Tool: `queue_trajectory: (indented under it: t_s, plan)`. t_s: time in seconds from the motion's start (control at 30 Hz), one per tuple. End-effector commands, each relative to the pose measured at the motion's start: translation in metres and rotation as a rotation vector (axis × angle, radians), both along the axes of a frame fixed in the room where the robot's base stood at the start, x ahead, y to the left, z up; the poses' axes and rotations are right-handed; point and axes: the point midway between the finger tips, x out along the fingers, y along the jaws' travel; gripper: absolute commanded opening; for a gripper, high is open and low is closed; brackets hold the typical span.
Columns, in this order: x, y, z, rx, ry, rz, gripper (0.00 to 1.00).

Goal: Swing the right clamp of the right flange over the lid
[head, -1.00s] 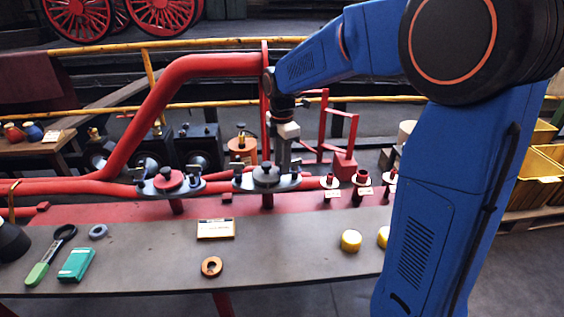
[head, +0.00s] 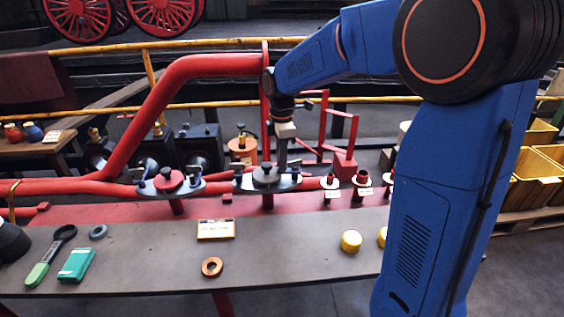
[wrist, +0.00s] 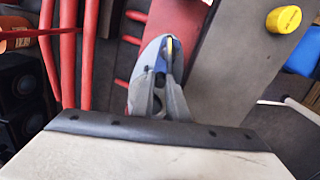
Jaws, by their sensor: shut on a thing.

=-=-=

Objective
Output nothing but the lines from the line with "[head, +0.00s]" through the last line of the material above, please, word for word and without the pictures.

Solved exercise
[head, +0.00s] 
[wrist, +0.00s] 
Jaws, by their sensor: shut on a thing.

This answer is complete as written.